A few months ago I was in London with my family and I wasn’t allowed to use my credit card in a retail shop.

There was no security “chip.” Chip? Don’t ask – for years, American card issues have been relying on magnetic strips instead of security chips because it’s less expensive. The good news is they’re slowly coming around. But who cares anyway? The point is that I couldn’t use my credit card and had to pay cash. Why do I even have this headache anyway? Back in the states some stores require my signature, others don’t. As a consumer I just do what’s told but in the back of my mind I’m thinking: Why is this? More importantly, and annoyingly, why am I using a credit card in the first place? Why do I have to carry around multiple pieces of plastic in my wallet that can be lost or destroyed? Wait…why am I still carrying around a wallet in this “digital” age? Can’t this all information be stored and delivered by smartphone, a device that seems now permanently attached to me anyway? The answer is yes. But unfortunately I’m not doing this because it’s confusing and complex many retailers aren’t on board. But this month, that changes. You’ve probably heard by now that around October 20, rumor is that Apple will finally release its latest iOS operating system that will include Apple Pay, a mobile payment service that uses NFC (Near Field Communication) technology to enable you’re your retail customer, to pay without a credit card. This will change my life significantly over the next few years. But if you’re a retailer, your business life will change massively. How? Here are four ways.

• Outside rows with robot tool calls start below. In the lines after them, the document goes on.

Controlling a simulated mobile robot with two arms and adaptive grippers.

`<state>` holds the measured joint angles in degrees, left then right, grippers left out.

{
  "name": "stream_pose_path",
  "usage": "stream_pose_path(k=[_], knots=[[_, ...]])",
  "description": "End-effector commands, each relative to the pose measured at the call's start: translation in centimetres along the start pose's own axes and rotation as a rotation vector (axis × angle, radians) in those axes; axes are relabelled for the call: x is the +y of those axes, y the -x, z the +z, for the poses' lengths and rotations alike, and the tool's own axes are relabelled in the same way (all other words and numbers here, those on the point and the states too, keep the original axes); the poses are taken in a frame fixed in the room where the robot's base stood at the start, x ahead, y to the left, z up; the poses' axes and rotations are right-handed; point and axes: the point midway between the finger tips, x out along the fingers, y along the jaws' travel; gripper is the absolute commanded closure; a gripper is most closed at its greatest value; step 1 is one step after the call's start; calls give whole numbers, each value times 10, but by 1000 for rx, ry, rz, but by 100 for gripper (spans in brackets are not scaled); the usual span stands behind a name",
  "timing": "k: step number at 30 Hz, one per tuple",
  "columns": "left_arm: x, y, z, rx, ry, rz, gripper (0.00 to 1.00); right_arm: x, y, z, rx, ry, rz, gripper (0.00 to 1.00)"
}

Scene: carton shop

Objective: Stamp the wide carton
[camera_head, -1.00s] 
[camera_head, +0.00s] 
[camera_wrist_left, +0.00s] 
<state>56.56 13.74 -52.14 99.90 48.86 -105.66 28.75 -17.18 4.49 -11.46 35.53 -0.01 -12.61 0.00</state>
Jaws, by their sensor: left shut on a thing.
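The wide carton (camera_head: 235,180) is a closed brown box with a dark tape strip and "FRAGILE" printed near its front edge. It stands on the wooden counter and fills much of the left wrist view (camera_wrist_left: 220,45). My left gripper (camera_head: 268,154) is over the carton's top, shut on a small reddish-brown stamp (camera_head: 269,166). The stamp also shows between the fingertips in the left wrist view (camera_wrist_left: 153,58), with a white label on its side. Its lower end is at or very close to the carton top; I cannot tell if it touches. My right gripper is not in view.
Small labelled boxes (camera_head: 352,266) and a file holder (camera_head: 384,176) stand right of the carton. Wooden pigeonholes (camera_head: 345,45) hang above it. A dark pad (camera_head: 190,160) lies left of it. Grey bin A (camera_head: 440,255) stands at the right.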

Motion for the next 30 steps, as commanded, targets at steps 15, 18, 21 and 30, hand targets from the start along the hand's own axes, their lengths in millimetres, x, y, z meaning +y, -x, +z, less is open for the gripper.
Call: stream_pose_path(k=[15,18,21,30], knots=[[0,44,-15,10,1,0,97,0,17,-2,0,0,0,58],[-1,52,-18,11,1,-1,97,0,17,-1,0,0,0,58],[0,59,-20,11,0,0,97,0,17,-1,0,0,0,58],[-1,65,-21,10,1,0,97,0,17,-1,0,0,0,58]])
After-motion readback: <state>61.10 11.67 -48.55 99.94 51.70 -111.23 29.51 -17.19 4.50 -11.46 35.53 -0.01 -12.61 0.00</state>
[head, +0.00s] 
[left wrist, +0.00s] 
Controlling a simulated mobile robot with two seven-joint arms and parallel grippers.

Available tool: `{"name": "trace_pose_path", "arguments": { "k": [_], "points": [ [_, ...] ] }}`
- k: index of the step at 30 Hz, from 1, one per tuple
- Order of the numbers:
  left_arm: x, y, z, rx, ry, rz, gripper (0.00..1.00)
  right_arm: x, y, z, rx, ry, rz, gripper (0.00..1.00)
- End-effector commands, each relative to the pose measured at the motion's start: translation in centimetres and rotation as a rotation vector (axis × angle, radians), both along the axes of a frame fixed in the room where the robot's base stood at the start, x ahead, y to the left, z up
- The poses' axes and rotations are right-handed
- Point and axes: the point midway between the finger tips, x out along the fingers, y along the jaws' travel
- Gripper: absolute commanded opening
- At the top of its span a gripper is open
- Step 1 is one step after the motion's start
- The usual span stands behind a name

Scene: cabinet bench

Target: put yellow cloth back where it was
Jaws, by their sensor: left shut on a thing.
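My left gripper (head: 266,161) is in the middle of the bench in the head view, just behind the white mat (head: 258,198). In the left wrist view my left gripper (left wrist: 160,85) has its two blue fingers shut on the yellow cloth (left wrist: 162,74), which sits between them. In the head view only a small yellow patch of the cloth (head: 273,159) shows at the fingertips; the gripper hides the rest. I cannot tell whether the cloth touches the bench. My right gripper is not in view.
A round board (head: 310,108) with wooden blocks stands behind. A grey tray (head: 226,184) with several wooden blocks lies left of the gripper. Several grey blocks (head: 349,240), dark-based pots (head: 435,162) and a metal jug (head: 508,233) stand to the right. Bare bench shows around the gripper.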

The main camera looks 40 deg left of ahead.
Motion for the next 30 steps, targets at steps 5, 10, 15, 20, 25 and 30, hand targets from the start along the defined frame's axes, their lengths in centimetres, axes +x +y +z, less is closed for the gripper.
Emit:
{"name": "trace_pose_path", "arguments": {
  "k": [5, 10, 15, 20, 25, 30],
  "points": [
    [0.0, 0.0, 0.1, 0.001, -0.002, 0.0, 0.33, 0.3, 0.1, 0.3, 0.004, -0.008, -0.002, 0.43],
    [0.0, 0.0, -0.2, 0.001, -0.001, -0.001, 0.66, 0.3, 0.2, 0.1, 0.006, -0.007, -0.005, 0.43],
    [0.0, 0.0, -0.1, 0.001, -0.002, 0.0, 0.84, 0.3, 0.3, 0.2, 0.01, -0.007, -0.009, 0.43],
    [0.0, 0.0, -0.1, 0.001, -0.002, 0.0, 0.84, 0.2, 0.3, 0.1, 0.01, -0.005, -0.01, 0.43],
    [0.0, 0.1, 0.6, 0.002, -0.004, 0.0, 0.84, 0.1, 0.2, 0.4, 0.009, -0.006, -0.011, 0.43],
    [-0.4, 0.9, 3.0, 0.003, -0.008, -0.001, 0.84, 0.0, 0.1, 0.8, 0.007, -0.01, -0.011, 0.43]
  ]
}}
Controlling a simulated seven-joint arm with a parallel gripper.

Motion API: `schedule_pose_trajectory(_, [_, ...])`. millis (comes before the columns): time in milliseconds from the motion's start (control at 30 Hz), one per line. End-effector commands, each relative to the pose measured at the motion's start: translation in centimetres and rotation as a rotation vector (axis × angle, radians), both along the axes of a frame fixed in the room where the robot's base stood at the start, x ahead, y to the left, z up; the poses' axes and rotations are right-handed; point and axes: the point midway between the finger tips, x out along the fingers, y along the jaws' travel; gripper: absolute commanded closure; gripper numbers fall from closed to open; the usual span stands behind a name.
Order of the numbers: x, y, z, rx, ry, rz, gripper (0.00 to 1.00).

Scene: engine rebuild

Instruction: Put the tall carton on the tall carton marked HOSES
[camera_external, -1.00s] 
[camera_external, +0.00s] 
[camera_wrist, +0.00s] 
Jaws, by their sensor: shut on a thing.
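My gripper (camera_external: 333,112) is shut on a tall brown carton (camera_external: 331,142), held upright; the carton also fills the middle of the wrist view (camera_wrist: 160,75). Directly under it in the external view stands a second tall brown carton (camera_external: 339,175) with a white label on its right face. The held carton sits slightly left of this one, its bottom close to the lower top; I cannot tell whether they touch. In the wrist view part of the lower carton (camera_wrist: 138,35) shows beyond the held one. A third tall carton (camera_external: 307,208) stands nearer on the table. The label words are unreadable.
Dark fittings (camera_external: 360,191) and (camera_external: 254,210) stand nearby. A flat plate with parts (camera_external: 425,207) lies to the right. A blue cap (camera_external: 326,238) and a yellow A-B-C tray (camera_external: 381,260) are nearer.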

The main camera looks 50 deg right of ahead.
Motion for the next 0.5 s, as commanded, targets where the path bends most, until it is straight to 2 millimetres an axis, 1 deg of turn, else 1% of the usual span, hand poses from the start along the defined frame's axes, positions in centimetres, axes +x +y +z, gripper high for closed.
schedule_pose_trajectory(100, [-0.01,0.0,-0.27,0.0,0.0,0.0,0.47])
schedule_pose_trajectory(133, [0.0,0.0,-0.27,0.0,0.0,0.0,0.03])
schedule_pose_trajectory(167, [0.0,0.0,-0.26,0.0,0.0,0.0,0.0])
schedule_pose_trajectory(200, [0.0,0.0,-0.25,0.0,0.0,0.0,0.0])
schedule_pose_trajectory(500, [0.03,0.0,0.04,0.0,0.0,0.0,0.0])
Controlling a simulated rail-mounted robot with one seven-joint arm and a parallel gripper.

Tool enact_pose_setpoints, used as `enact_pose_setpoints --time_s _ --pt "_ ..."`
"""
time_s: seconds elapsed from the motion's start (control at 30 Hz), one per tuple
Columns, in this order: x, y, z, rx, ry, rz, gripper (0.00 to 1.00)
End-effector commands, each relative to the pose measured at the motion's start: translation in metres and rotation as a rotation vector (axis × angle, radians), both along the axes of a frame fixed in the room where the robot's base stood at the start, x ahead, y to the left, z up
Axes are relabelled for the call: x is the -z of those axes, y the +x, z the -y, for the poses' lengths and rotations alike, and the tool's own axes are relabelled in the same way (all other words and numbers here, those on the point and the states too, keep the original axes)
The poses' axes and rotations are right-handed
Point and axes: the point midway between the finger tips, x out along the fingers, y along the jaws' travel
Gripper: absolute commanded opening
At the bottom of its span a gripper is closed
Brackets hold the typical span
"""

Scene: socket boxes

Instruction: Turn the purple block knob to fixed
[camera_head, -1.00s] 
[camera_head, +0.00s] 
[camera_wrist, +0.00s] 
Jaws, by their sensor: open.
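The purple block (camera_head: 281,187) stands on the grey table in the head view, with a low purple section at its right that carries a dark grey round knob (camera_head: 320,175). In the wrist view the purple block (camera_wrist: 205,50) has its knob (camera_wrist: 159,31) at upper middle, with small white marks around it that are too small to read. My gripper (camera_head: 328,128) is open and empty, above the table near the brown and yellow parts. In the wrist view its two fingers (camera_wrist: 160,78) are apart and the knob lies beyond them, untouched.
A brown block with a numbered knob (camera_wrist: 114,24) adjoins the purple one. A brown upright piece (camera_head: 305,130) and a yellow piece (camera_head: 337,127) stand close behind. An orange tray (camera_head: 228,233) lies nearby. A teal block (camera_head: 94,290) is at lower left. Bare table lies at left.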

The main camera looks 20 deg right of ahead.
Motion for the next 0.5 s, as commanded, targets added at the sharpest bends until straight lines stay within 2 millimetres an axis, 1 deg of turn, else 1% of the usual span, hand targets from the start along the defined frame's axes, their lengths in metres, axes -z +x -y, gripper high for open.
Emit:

Your Point of Sale (POS) system will be different.

You will be buying an inexpensive reader so that your customers with iPhones (and…don’t worry…Android phones too, because NFC technology is in both) can tap their devices to complete payment. These devices will likely not only be at the old-school cash register but placed strategically throughout your store so customers can tap and pay wherever they are. Your POS systems will also recognize customers when they come into your store using either iBeacon or Bluetooth Low Energy connections so that they can be enticed with coupons too. Gone will be your cash register. Gone will be credit cards. Your customers will scan items off the shelf with built in bar code readers on their smartphones, use the coupons you smartly sent to them and use Apple Pay to finish the transaction.

You will reduce your security exposure.

As a retailer, you have security risks. Just ask the IT teams at Home Depot, Target and Michaels. You’re collecting and storing your customers’ credit information and could be subject to liabilities if this information is breached. In future, devices using Apple Pay (and similar NFC payment based applications) will be using enhanced security, using fingerprints and even facial recognition. Nothing is foolproof of course and hackers will always find a way to do what they do best. But applications like Apple Pay will help fight that challenge. That will help your customers and reduce your liability.

You will be able to better target your customers.

When a customer pays with their smartphone more than just payment information can be collected. Collecting customer data has always been a burden to the typical retailer. But no more. With Apple Pay, you’ll be able to (with their permission) gather more information about them (i.e. address, email, location, etc) and the type of products they buy. This information will be easily brought into your accounting and customer relationship management (CRM) systems so that you can reach back out and better target your marketing to those customers. It’s a win-win: you will improve your messaging and customers like me will only get emails and texts containing offers, coupons and other information about stuff of which we have a genuine interest instead of a lot of noise.

You will see a reduction in your overhead.

As more and more of your customers are opting to use Apple Pay and other similar applications you’ll find yourself needing less people to ring up sales, answer questions, interface with customers and do your accounting. We’re already seeing this in popular chain restaurants like Chili’s and Uno’s where kiosks on tables are allowing customers to order and pay for their meals without human interaction. There is, of course, no substitute for the personalized help that an employee can provide to a customer who needs it. But in future you will simply be needing less employees. Data about your customers will be more easily integrated among all of your systems so that you can analyze and communicate with them in less time. All of this will serve to reduce your operating expenses and increase your margins.

Apple Pay will open a floodgate of customers like me who have for years been eager to rip up our credit cards and truly use our smartphones as payment devices. It will change the way your customers interact with you. And it will change the way you do business in the years to come.